Converting minutes into a readable string

I’d like to start posting some shorter entries. Hopefully that will be more conducive to making posts more often. I’m going to start tagging these as Short Code entries.

For this first one I came across a challenge on reddit about converting a quantity of minutes into a readable string, paraphrasing here:

Write a function that takes in a number of minutes as an integer and returns a string of the format “# years, # months, # days, # hours, #minutes”.


  1. The function should not show any zero amounts. “2 days, 0 hours” is not allowed
  2. For values less than a year, the function should return only the top two values over 1. This means that:
    • 2 months, 5 days, and 13 minutes would show up as “2 months, 5 days”
    • 1 month and 5 days shows up as “1 month, 5 days”.
    • 1 month and 1 minute shows as “1 month”.
  3. For values over a year the function should return the top three values (years, months, days).

The last requirement indicates a possibility that years and days might show, but not months.

I again wanted to use Python. One of the tutorials I looked at made use of dictionaries for a similar type of problem. That seemed like a good start.

After a little bit of testing and fiddling I ended up with my answer:

def minutes_to_time(minutes):
    types = {365*24*60: 'year',
             30*24*60: 'month',
             24*60: 'day',
             60: 'hour',
             1: 'minute'}

    remaining_minutes = minutes
    remaining_types = 3 if minutes > 365*24*60 else 2
    result = ''
    first = True
    remove_remaining = False
    for type_minutes in sorted(types, reverse=True):
        if remaining_minutes >= type_minutes and remaining_types > 0:
            type_name = types[type_minutes]
            count = remaining_minutes // type_minutes
            remaining_minutes %= type_minutes
            comma = '' if first else ', '
            plural = 's' if count > 1 else ''
            result += '{0}{1} {2}{3}'.format(comma, count, 
                                             type_name, plural)
            first = False
            remove_remaining = True
        if remove_remaining:
            remaining_types -= 1

    return result

When I first made the dictionary the strings names of the units of time were the keys and the integer values were the values. I found out soon that when dictionaries have strings as keys there’s no guarantee which order they’ll iterate over. Every time I ran it the loop iterated over the dictionary items in different order. That meant I needed to sort them before iterating over them. Sorting alphabetically by the name of the unit of time made no sense, so I had to swap the keys and values. Only after I finished did I notice that when the keys are integers the for loop appears to iterate over the dictionary in the order I created it even without sorting. (At least on OS X)

I’m sure there’s room for improvement in this code. To remove unnecessary code or do things in a “more pythonic” way. For example I could have gotten rid of the first and remove_remaining variables if I instead just checked the length of result instead of checking those variables. But I figured rather than keep going over it I’ll just post it as is.

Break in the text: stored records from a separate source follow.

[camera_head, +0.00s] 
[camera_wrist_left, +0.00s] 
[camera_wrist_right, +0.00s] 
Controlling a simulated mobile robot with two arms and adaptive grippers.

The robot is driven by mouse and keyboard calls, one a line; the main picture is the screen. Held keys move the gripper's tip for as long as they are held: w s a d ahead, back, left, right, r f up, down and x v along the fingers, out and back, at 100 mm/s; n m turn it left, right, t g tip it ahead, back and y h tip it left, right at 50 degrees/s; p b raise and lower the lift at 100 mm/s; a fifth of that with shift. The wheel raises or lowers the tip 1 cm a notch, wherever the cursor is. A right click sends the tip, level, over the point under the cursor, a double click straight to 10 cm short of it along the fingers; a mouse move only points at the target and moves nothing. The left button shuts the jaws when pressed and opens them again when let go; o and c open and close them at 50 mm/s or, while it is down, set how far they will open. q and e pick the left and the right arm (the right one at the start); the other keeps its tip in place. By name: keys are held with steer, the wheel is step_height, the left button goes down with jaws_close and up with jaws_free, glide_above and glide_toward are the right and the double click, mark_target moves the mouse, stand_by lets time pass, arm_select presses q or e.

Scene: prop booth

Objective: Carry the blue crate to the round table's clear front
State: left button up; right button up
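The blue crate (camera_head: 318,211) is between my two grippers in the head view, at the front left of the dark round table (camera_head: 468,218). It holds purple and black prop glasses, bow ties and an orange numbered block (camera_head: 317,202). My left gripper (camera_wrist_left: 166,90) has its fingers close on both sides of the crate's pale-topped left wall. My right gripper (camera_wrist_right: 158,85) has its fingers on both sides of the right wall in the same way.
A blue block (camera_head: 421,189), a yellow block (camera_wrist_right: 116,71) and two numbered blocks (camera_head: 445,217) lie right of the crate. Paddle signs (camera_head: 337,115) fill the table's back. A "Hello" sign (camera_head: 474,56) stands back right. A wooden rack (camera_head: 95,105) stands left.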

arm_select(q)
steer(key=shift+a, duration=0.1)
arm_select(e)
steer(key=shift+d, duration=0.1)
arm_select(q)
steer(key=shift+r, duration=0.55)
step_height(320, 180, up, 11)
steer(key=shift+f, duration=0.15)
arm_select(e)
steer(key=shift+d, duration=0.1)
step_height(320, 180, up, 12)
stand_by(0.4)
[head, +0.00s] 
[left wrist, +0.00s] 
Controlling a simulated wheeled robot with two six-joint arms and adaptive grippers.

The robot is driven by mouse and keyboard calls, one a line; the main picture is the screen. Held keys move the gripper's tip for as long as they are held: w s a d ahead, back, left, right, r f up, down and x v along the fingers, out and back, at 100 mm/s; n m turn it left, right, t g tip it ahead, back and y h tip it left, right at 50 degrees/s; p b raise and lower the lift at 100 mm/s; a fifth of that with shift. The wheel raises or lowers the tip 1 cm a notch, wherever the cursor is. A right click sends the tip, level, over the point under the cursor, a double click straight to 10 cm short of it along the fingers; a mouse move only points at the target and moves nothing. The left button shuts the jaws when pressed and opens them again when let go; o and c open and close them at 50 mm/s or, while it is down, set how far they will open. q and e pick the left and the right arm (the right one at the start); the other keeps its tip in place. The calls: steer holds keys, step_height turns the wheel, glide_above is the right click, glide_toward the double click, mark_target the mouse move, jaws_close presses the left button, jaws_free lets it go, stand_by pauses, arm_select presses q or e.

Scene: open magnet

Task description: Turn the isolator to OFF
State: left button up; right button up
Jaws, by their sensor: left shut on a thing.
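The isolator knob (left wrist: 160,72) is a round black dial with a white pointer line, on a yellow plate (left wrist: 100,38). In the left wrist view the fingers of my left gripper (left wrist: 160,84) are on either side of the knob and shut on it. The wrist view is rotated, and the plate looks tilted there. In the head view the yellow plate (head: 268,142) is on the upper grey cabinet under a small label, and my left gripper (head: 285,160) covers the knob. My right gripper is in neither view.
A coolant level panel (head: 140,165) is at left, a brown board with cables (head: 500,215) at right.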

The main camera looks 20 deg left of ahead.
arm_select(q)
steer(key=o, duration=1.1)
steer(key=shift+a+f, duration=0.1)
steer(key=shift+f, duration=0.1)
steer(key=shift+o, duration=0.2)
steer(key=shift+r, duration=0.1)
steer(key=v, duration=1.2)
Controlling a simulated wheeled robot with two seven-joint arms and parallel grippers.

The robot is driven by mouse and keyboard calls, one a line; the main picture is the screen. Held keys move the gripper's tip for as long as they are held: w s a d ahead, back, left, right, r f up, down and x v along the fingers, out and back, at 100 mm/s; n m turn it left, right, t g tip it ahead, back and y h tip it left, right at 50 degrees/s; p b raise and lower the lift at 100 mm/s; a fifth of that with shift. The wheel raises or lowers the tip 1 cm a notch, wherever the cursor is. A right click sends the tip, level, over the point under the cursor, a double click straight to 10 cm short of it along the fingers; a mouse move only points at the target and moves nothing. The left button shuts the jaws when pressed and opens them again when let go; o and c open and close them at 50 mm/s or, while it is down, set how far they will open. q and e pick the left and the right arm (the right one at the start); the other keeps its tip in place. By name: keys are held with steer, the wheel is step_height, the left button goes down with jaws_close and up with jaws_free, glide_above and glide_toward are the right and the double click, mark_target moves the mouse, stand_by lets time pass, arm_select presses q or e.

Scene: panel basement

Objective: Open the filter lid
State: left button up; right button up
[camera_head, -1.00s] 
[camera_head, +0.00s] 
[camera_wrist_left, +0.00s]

Overall this was an interesting little challenge and I learned a couple things and feel like I understand Python a little better. Sometimes it’s nice to work on things that feel a bit more “computer sciencey”. Problems that are less about finding the right API or library call and more about cleverly using a handful of simpler operations in the correct way. At times programming can feel less like solving a problem and more like a scavenger hunt for the right object or API call. That’s not to say those things aren’t useful or I don’t like them, it just feels kind of nice to kick it back to basics sometimes.